Problem requirements —
Repeat, exactly and in full, the lines of the listing below, but without any pictures.

Data extract —
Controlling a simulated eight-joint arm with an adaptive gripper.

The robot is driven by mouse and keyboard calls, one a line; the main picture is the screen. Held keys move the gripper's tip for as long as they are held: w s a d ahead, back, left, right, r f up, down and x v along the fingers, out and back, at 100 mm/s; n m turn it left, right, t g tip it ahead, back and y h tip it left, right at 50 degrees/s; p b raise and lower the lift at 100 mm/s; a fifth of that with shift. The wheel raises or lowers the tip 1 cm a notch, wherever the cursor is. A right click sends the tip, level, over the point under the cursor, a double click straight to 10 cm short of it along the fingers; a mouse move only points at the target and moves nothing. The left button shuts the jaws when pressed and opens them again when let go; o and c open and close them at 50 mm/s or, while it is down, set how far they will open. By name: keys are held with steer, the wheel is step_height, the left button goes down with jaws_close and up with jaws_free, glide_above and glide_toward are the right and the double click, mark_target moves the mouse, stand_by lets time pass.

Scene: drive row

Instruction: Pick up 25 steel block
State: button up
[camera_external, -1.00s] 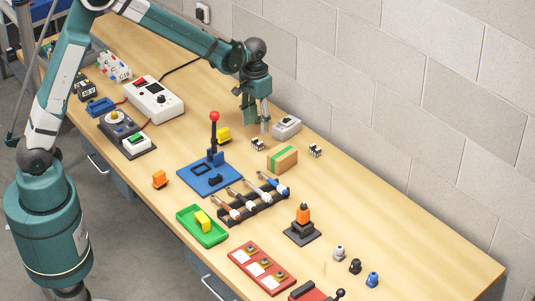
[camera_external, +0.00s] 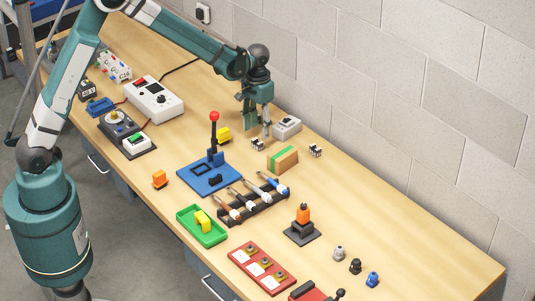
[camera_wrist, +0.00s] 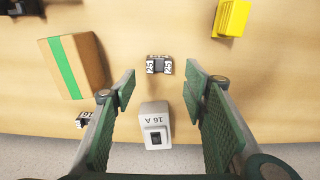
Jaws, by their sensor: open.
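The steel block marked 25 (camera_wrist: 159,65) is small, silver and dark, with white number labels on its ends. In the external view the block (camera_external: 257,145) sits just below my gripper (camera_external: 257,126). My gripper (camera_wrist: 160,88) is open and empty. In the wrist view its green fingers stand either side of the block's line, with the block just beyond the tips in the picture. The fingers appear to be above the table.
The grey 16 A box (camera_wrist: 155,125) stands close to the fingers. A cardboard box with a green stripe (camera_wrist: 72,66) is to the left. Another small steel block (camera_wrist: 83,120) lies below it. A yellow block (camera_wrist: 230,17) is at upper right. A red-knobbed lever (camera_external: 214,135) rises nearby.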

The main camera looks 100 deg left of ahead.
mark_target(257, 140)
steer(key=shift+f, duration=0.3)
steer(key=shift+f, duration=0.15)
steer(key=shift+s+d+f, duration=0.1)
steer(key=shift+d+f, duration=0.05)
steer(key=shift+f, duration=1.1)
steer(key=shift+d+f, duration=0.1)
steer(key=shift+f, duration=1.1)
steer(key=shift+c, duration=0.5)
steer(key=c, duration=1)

Output of the task —
Controlling a simulated eight-joint arm with an adaptive gripper.

The robot is driven by mouse and keyboard calls, one a line; the main picture is the screen. Held keys move the gripper's tip for as long as they are held: w s a d ahead, back, left, right, r f up, down and x v along the fingers, out and back, at 100 mm/s; n m turn it left, right, t g tip it ahead, back and y h tip it left, right at 50 degrees/s; p b raise and lower the lift at 100 mm/s; a fifth of that with shift. The wheel raises or lowers the tip 1 cm a notch, wherever the cursor is. A right click sends the tip, level, over the point under the cursor, a double click straight to 10 cm short of it along the fingers; a mouse move only points at the target and moves nothing. The left button shuts the jaws when pressed and opens them again when let go; o and c open and close them at 50 mm/s or, while it is down, set how far they will open. By name: keys are held with steer, the wheel is step_height, the left button goes down with jaws_close and up with jaws_free, glide_above and glide_toward are the right and the double click, mark_target moves the mouse, stand_by lets time pass.

Scene: drive row

Instruction: Pick up 25 steel block
State: button up
[camera_external, -1.00s] 
[camera_external, +0.00s] 
[camera_wrist, +0.00s] 
Jaws, by their sensor: open.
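The steel block marked 25 (camera_wrist: 159,65) is small, silver and dark, with white number labels on its ends. In the external view the block (camera_external: 257,145) sits just below my gripper (camera_external: 257,126). My gripper (camera_wrist: 160,88) is open and empty. In the wrist view its green fingers stand either side of the block's line, with the block just beyond the tips in the picture. The fingers appear to be above the table.
The grey 16 A box (camera_wrist: 155,125) stands close to the fingers. A cardboard box with a green stripe (camera_wrist: 72,66) is to the left. Another small steel block (camera_wrist: 83,120) lies below it. A yellow block (camera_wrist: 230,17) is at upper right. A red-knobbed lever (camera_external: 214,135) rises nearby.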

The main camera looks 100 deg left of ahead.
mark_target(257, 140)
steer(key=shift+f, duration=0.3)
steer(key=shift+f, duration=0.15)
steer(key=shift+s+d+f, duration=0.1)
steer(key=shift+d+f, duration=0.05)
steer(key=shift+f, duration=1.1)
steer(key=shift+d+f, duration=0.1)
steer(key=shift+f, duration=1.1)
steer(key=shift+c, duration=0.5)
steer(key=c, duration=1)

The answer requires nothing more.